+++ Source data +++

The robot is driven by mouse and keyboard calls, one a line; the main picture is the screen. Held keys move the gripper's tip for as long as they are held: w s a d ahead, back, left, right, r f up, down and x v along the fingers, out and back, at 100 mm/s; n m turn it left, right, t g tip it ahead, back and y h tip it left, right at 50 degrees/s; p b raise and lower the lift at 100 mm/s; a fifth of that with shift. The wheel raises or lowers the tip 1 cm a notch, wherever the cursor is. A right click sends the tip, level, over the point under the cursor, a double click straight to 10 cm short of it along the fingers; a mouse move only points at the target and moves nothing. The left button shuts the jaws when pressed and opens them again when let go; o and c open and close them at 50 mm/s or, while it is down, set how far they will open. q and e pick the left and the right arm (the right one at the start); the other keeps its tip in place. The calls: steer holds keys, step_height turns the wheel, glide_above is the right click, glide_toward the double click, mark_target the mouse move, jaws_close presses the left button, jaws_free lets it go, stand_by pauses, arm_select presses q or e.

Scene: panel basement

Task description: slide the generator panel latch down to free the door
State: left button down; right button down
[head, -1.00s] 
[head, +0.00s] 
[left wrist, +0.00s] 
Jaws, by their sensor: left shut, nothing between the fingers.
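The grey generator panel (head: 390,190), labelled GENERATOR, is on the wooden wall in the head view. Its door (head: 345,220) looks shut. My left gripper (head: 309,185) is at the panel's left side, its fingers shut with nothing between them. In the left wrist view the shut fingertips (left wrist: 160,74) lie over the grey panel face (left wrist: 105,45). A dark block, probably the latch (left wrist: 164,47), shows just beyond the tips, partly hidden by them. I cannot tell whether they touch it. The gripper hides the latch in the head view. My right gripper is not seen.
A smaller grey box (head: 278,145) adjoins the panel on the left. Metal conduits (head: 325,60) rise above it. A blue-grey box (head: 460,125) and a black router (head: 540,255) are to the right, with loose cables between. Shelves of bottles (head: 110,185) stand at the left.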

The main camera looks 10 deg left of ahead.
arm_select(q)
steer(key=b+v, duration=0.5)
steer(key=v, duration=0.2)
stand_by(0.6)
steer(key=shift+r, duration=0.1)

+++

* _Task prompt_
Scan the lines above for "down", then copy every one that has it.

* _Reply_
The robot is driven by mouse and keyboard calls, one a line; the main picture is the screen. Held keys move the gripper's tip for as long as they are held: w s a d ahead, back, left, right, r f up, down and x v along the fingers, out and back, at 100 mm/s; n m turn it left, right, t g tip it ahead, back and y h tip it left, right at 50 degrees/s; p b raise and lower the lift at 100 mm/s; a fifth of that with shift. The wheel raises or lowers the tip 1 cm a notch, wherever the cursor is. A right click sends the tip, level, over the point under the cursor, a double click straight to 10 cm short of it along the fingers; a mouse move only points at the target and moves nothing. The left button shuts the jaws when pressed and opens them again when let go; o and c open and close them at 50 mm/s or, while it is down, set how far they will open. q and e pick the left and the right arm (the right one at the start); the other keeps its tip in place. The calls: steer holds keys, step_height turns the wheel, glide_above is the right click, glide_toward the double click, mark_target the mouse move, jaws_close presses the left button, jaws_free lets it go, stand_by pauses, arm_select presses q or e.
Task description: slide the generator panel latch down to free the door
State: left button down; right button down

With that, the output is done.